Source records:
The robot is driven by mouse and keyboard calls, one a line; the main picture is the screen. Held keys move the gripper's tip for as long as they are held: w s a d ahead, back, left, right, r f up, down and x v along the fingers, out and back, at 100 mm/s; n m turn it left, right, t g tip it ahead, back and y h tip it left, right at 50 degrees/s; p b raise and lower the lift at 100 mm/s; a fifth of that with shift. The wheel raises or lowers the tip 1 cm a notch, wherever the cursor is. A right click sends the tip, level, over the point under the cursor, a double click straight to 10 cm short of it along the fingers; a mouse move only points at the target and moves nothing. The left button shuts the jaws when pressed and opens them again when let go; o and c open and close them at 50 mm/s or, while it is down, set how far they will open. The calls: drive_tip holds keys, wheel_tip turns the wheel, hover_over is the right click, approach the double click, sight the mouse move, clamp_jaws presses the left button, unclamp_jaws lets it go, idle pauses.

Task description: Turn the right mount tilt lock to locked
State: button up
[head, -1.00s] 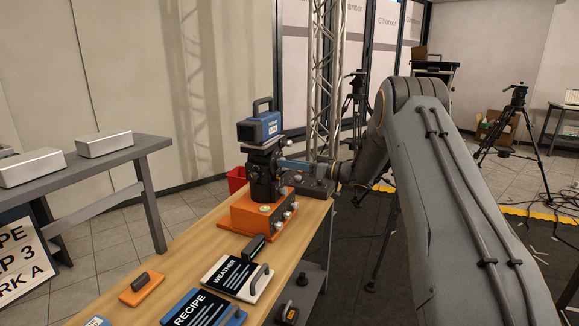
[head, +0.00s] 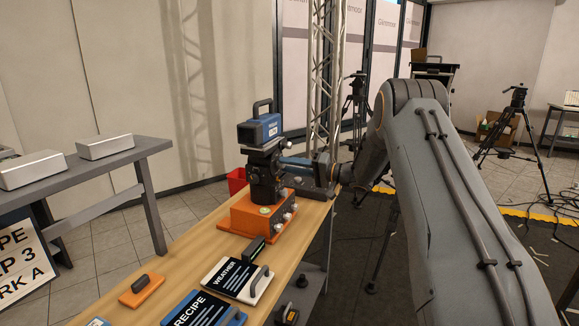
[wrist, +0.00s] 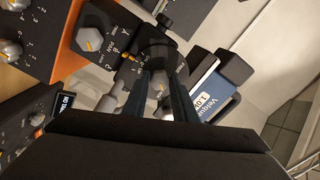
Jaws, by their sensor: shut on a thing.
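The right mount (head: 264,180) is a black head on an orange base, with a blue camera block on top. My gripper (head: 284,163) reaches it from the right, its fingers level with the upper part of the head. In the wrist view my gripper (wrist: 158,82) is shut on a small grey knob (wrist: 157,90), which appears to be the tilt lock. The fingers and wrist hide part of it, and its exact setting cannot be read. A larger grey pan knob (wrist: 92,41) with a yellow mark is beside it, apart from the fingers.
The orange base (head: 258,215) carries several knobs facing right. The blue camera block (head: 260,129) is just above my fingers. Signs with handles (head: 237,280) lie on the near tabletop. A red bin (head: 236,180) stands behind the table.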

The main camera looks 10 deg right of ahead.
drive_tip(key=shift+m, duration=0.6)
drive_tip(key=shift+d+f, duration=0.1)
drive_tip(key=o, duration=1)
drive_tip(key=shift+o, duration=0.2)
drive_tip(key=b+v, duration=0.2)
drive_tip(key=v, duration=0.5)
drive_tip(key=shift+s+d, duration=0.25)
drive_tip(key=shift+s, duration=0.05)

...

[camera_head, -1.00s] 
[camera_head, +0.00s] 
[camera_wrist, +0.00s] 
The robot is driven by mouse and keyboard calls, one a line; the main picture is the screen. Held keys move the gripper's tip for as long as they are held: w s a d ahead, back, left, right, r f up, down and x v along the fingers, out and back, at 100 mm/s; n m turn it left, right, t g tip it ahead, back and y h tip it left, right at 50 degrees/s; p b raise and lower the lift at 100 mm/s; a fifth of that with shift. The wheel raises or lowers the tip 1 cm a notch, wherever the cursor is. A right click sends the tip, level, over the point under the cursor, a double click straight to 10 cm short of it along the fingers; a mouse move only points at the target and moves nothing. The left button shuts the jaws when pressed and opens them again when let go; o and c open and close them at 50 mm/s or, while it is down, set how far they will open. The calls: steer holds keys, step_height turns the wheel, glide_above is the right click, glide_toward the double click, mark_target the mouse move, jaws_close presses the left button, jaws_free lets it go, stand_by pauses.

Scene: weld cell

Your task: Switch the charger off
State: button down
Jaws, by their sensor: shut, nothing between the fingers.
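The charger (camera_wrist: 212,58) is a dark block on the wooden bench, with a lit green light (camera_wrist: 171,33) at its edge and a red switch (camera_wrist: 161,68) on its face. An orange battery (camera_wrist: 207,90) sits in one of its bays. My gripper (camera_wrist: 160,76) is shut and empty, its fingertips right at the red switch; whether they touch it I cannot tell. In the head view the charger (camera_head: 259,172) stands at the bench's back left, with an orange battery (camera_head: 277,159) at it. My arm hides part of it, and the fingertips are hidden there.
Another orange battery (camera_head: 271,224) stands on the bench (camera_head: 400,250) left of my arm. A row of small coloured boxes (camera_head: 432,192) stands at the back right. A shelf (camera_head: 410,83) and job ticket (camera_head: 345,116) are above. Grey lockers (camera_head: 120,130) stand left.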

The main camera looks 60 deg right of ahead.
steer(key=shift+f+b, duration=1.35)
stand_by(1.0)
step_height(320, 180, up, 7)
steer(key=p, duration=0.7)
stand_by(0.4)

---

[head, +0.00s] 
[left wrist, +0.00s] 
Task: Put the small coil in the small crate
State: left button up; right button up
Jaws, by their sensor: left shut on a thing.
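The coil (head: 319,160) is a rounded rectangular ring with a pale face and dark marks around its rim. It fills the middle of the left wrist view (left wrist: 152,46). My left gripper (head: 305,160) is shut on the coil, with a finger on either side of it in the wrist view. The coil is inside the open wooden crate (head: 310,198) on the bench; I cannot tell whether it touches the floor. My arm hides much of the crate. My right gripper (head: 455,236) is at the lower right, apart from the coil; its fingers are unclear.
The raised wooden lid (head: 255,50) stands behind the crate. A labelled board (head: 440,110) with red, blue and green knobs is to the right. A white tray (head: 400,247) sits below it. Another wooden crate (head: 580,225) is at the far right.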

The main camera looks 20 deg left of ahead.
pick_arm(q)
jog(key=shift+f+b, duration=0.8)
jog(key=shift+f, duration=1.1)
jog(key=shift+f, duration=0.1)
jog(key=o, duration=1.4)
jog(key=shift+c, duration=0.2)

**EXERCISE OBJECTIVE**
Leave out the pictures and transcribe exactly the lines from the one containing "go, idle pauses." through the one containing "[wrist, +0.00s]".

**CORRECT ANSWER**
The robot is driven by mouse and keyboard calls, one a line; the main picture is the screen. Held keys move the gripper's tip for as long as they are held: w s a d ahead, back, left, right, r f up, down and x v along the fingers, out and back, at 100 mm/s; n m turn it left, right, t g tip it ahead, back and y h tip it left, right at 50 degrees/s; p b raise and lower the lift at 100 mm/s; a fifth of that with shift. The wheel raises or lowers the tip 1 cm a notch, wherever the cursor is. A right click sends the tip, level, over the point under the cursor, a double click straight to 10 cm short of it along the fingers; a mouse move only points at the target and moves nothing. The left button shuts the jaws when pressed and opens them again when let go; o and c open and close them at 50 mm/s or, while it is down, set how far they will open. The calls: drive_tip holds keys, wheel_tip turns the wheel, hover_over is the right click, approach the double click, sight the mouse move, clamp_jaws presses the left button, unclamp_jaws lets it go, idle pauses.

Task description: Turn the right mount tilt lock to locked
State: button up
[head, -1.00s] 
[head, +0.00s] 
[wrist, +0.00s] 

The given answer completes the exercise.